WRITTEN INSTRUCTION:
Produce an exact transcription of the listing below, omitting the pictures.

PROVIDED MATERIAL:
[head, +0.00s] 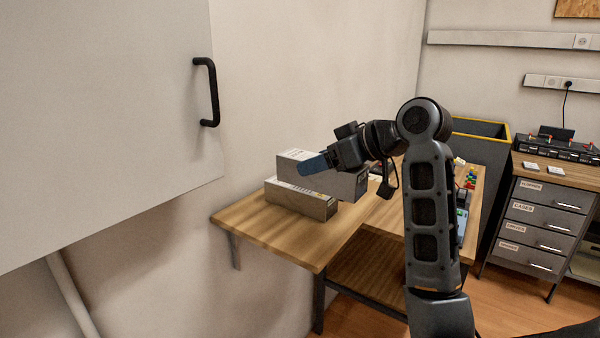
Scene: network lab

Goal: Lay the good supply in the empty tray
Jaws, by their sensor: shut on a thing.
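My gripper (313,165) shows a blue finger and is shut on a grey box-shaped supply (345,187), partly covering it. The held supply is just above a second, beige-grey box-shaped unit (302,204) on the wooden bench. I cannot tell whether the two touch. The lower unit has small markings on its front side, too small to read. Which supply is the good one cannot be told from this view. No empty tray can be made out; my arm hides part of the bench.
The wooden bench's left front corner (290,248) is bare. Small coloured items (470,178) lie on its right part. A dark bin with a yellow rim (487,128) stands behind. A labelled drawer cabinet (541,215) is at right. A large white panel with a black handle (208,92) fills the left.

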FINAL RESULT:
[head, +0.00s] 
Scene: network lab

Goal: Lay the good supply in the empty tray
Jaws, by their sensor: shut on a thing.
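My gripper (313,165) shows a blue finger and is shut on a grey box-shaped supply (345,187), partly covering it. The held supply is just above a second, beige-grey box-shaped unit (302,204) on the wooden bench. I cannot tell whether the two touch. The lower unit has small markings on its front side, too small to read. Which supply is the good one cannot be told from this view. No empty tray can be made out; my arm hides part of the bench.
The wooden bench's left front corner (290,248) is bare. Small coloured items (470,178) lie on its right part. A dark bin with a yellow rim (487,128) stands behind. A labelled drawer cabinet (541,215) is at right. A large white panel with a black handle (208,92) fills the left.

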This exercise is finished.